One of our trip leaders, Emmett Dooley, had once again succeeded in finding us free accommodation in the basement of St Stephen’s Church, located in central Washington DC. Our host, Mgr Paul, was as welcoming and friendly as ever as he greeted us at the parish house door.

Wednesday marked our first full day in Washington and it was mainly spent visiting memorials and museums scattered across the city. The day was full of light-hearted fun as we split up and visited all kind of sights from the National Gallery of Art to the Washington’s best attempt at an ‘Irish pub,’ especially for Emmett, who hails from County Offaly.

Our mission

We took a moment to gather together around the monument of Martin Luther King Jr. As we read extracts of his famous ‘I have a dream’ speech, we reflected on of the importance of our pilgrimage. We were reminded of our mission to promote equality for all human life.

The following day, we headed out wearing SPUC signature blue hoodies and attended the March for Life conference. This consisted of various talks from pro-life heroes from all over the US and beyond, who gave inspiring testimonies that moved us all.

One of our trip leaders, Louise Grant, spoke at the Law for Life Summit; her talk, along with her thick Glaswegian accent, was a major success. To round off the day, we attended the opening Mass for the March for Life in Washington’s Basilica of the National Shrine of the Immaculate Conception.

Packed basilica

The basilica is the biggest church in the US and was quite breath-taking. When I asked one trip member, John Khaifala, why he was smiling so much as he was entering the church, he replied: “What is there not to smile about? This is Heaven on earth.”

The Mass was celebrated by hundreds of priests and attended by thousands of Americans. We sat, legs in a basket, squashed in an overcrowded wing of the church below the ground and watched the Mass on a big screen. Each of us basked in the incredible atmosphere and left feeling fully ready for the March.

We woke up the next morning and braced ourselves for the long day ahead.

We all wrapped up to brave the cold conditions outside, with the exception of a member of our trip Christopher Stewart, who chose proudly to wear his kilt accompanied with a saltire he tied to our flagpole where we had a SPUC banner.

Highly-anticipated

We had found out that morning we would be part of history, as President Donald Trump would be addressing the March in person. This would be the first ever time the March had been addressed in person by a US President. When we arrived at the March, singing and cheering chants, we were stopped in a sea of people to pass through airport-like security channels which had been set up in order to enter the main square to see Trump.

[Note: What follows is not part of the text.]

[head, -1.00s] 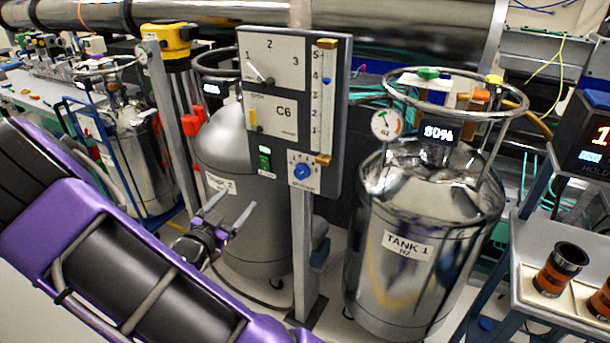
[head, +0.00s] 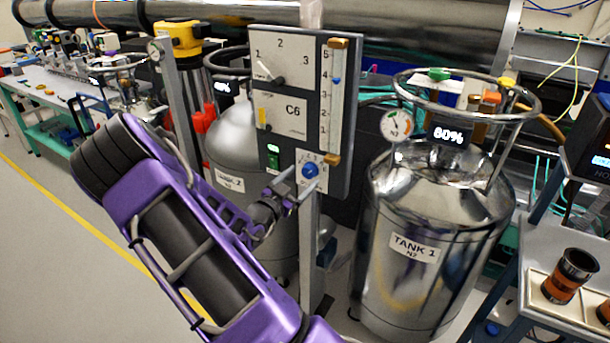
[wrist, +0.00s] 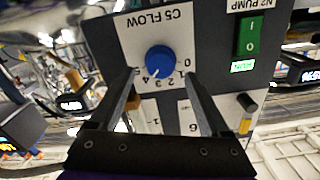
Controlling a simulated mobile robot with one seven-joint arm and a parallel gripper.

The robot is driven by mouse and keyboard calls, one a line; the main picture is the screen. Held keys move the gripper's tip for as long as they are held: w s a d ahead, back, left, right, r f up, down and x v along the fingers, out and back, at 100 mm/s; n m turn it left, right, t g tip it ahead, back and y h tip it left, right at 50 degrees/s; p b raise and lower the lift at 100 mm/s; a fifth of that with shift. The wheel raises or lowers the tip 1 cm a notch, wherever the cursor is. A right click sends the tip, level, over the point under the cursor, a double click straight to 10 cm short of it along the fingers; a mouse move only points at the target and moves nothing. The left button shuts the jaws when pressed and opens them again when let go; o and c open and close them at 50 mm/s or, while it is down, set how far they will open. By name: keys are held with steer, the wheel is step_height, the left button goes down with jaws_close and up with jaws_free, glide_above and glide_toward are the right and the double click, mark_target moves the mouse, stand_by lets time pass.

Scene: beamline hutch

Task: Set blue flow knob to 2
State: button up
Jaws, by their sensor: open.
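The blue flow knob (head: 310,170) is on a white dial plate at the lower right of the grey panel (head: 341,100). The wrist view shows the knob (wrist: 160,60) upside down under the label C5 FLOW, with numbers around it. A pale mark on the knob seems to lie near 3 or 4; I cannot read it surely. My gripper (head: 294,184) is open and empty, just below and left of the knob in the head view. In the wrist view its fingers (wrist: 158,78) stand either side of the lower dial. I cannot tell the remaining gap in depth.
A green N2 PUMP switch (wrist: 249,36) sits beside the dial. Tank 1 (head: 425,250) stands right of the panel post, and tank 2 (head: 232,150) stands behind my arm.

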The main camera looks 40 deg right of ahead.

We sadly had to say goodbye to Christopher’s sgian-dubh, before proceeding into the centre of the square where we were able to hear President Trump’s national address and listen to various inspiring speakers who reminded us the importance of this annual March and encouraged us in our pro-life efforts. After the rally, the much-anticipated March finally began.

We joined a throng of thousands of people in the streets of Washington proudly marching towards Congress. The number of people attending was staggering. Groups of families, friends, students, dancers all marched in unison. There were moments of joy as well as moments of solidarity throughout.

Pro-life generation

When I got to Capitol Hill, I turned around and took in the view behind me. For miles, there were crowds of people proudly holding up signs. Many read ‘I am the pro-life generation.’ Looking around and noticing the thousands of young enthusiastic people, I knew this sign was true. We finished the day of the March with a well-deserved McDonalds.

The rest of the trip flew in as we went to a pro-life summit conference the day after. I stayed with our trip leader Eden Linton who spent the day chasing down all her pro-life heroes. After our final day, spent exploring DC on electric scooters, we began our 18-hour journey home.

Despite being shattered, we each felt renewed and refreshed in our pro-life beliefs. We were all clear in our mission: to come home to Glasgow and spread our new-found enthusiasm for the pro-life cause.